Gaineville airport, others getting passenger tax money while serving few of the payers
The Associated Press



ATLANTA - When NASCAR comes to town, Peachtree City-Falcon Field is popular among the race teams flying in because it's only about 15 miles from Atlanta Motor Speedway. The same is true for Augusta's Daniel Field when golf enthusiasts from around the world flock to the nearby Augusta National Golf Club eash spring for the Masters tournament.

These airports and 16 others around Georgia - including Gainesville's Lee Gilmer - received a total of more than $16 million the past two years from federal airline passenger taxes, even though few of them serve the passengers who provided the money, according to an analysis of government records by The Associated Press. (See breakdown below.)

The funds, which are designed for airport improvements, come out of the pockets of passengers through tickets sold by commercial airlines, like Atlanta-based Delta Air Lines. However, while those taxes are collected on flights that mostly go through major airports, a share is directed to the smaller airports that serve everyone else, from crop dusters and plane hobbyists to corporate interests and the wealthy.

Officials from Georgia's smaller airports say that's not the whole story. They say airplanes used at the smaller airports contribute millions of dollars to the federal airport improvement fund via a steep 21-cent-a-gallon fuel tax.

``It is quite a bit of money,'' said Coleman Sutton, fixed base operator at Cherokee County Airport in Canton, which received more than $1.7 million the last two years and primarily serves businessmen who fly in for meetings in metro Atlanta. ``But then a lot of money we spend on the 21 cents (tax) are going to airports where there are a lot of passengers.''

Sutton says the airport's share of federal funding is going toward building a taxiway, fixing the runway and installing more hangars to attract ``bigger jets.''

The AP found that passengers pay as many as six separate taxes and fees on a single airline ticket, adding up to more than $104 billion over the past decade. Yet these assessments often are overlooked by the millions who click the ``buy'' button to purchase tickets online, even though they can exceed 25 percent of the total airfare.

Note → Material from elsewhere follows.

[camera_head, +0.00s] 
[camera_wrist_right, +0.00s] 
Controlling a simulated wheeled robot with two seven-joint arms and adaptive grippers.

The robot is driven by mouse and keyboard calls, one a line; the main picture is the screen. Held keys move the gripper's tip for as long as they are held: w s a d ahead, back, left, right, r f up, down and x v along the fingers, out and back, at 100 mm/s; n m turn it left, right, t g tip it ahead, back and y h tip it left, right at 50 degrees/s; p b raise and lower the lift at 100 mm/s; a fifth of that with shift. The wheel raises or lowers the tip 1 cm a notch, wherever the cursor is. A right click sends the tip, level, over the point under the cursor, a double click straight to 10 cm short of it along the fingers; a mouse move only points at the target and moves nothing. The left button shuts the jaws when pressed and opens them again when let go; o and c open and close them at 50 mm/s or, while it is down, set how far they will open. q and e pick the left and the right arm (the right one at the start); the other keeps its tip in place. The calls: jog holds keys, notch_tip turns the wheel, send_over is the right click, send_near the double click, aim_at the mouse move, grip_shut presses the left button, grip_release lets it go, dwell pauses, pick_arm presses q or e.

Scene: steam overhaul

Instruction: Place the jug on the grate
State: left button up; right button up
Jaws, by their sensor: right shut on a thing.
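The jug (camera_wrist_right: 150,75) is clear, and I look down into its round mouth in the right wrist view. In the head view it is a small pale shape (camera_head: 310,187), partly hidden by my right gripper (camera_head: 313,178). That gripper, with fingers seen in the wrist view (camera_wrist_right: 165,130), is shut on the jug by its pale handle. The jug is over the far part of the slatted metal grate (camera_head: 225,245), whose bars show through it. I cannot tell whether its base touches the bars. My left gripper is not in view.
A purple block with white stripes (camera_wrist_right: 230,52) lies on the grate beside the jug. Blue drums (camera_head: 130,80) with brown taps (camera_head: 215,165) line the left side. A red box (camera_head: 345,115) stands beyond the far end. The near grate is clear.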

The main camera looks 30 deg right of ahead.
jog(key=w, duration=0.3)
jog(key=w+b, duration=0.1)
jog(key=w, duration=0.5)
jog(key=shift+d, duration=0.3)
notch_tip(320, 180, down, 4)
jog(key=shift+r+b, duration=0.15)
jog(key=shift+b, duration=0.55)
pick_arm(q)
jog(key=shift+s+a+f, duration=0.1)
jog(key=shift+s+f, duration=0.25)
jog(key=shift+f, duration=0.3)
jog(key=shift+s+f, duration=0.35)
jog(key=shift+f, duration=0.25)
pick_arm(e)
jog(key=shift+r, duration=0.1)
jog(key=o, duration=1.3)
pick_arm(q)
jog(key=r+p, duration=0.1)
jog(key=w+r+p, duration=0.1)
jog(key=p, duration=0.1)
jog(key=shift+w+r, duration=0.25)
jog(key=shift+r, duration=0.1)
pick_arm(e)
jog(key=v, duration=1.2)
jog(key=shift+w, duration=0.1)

The taxes and fees finance the Federal Aviation Administration and its air traffic control operations, as well as passenger and baggage screening, federal air marshals and police presence at the nation's commercial hubs. Hundreds of smaller airports also are among the beneficiaries.

The smaller airports say they need those funds to complete major projects such as runway improvements that they otherwise couldn't afford to finish. For example, some of the more than $3.8 million that DeKalb Peachtree Airport has received the past two years is going toward a $3 million project to repair its deteriorating center taxiway, said Lee Remmel, the airport's director.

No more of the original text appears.